Federal labor board has been much more pro-worker under Biden. Employers want courts to end that
CNN
Starbucks and the National Labor Relations Board, the federal agency charged with protecting workers’ rights, will be battling each other before the Supreme Court Tuesday, in one of numerous cases now pending in which major employers are questioning the NLRB’s powers, and even its right to exist.

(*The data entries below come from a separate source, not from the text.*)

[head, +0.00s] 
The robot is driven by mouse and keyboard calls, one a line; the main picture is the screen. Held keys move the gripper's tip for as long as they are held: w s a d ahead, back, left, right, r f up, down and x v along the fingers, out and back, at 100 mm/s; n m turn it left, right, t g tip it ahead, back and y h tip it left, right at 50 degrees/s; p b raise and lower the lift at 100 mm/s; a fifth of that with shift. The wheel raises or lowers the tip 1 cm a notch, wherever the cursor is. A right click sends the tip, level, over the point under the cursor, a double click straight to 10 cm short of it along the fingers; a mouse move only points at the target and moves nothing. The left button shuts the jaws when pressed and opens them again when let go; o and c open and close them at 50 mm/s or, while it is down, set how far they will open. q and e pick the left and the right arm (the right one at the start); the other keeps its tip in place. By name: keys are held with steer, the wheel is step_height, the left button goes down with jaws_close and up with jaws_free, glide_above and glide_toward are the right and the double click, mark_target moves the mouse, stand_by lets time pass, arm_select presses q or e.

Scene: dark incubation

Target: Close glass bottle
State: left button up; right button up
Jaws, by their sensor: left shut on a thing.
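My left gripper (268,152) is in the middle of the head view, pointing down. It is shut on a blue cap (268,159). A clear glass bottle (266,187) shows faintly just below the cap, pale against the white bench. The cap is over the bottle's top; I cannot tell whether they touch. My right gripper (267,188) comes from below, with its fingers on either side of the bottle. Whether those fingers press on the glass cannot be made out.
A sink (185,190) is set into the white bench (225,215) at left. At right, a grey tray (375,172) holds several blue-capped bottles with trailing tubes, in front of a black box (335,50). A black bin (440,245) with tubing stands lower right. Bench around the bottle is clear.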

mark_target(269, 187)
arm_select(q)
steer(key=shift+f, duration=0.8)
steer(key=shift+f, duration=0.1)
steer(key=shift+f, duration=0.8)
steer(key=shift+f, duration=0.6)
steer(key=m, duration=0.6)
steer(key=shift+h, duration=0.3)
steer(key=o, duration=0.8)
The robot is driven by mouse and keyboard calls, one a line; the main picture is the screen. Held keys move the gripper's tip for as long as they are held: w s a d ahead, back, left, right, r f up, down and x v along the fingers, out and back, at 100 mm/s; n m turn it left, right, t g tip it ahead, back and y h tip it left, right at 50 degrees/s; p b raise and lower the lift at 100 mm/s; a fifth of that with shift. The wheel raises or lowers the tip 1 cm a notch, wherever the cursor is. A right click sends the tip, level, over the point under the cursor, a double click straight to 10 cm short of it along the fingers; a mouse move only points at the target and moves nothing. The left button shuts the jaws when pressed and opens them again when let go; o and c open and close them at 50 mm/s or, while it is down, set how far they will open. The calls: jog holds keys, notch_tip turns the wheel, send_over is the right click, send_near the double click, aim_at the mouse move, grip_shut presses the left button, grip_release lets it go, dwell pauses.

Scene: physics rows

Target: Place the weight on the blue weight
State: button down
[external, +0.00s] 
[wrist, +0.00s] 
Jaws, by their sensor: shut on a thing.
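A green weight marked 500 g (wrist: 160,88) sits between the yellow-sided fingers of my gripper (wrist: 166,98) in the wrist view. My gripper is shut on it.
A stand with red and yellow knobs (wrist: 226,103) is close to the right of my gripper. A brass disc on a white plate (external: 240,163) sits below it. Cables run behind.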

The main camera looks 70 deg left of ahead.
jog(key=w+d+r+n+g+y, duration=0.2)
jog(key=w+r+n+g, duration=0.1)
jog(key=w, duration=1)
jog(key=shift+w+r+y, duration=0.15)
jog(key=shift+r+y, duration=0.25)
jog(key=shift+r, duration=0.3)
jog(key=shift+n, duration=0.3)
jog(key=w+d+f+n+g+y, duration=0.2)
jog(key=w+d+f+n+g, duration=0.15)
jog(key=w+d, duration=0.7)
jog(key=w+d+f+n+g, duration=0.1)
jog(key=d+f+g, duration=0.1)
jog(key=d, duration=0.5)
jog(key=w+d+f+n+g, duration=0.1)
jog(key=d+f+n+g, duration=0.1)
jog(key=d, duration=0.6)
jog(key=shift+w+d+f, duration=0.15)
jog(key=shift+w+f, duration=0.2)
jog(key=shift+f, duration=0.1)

Starbucks and the National Labor Relations Board, the federal agency charged with protecting workers’ rights, will battle each other before the Supreme Court Tuesday, in one of numerous cases now pending in which major employers are questioning the NLRB’s powers and even its right to exist. The NLRB under the labor-friendly Biden administration has been overseeing a period of significantly more organizing and strike activities by the nation’s unions. Some high-profile companies are complaining that the agency is abusing its powers. The companies are asking federal courts, often with conservative, pro-business judges, to stop the agency from standing behind the more activist unions now making their lives more difficult. Tuesday’s Supreme Court case involves the NLRB’s powers to get employees whom it judges were wrongly fired for union activity immediately rehired, rather than forcing them to go through a long, drawn-out court process. At issue are seven employees Starbucks fired at a store in Memphis in 2022 that the union said were attempting to organize. The employees, known as the “Memphis 7,” have become a nationwide symbol for labor supporters. Starbucks is arguing that the NLRB’s powers are not being applied uniformly across the country because some federal courts, including the courts that reviewed the Memphis 7 case, are using what critics describe as a more lenient standard to force employers to take preliminary action. In this case, the lower courts required Starbucks to reinstate the employees it had fired. “The NLRB has long used the federal courts … to obtain injunctions … before the merits of an unfair labor practice case are fully evaluated,” said a statement from Starbucks. “As a company, we felt obligated to stand up for what is right, not only for our partners and our company, but also for the employers across the country who are subject to NLRB requests for injunctions in federal courts.” But the NLRB argues that the only way to protect workers who are improperly terminated for union activity is to allow it to go to federal court and get immediate action against the offending employer, as it successfully did in the case of the Memphis employees.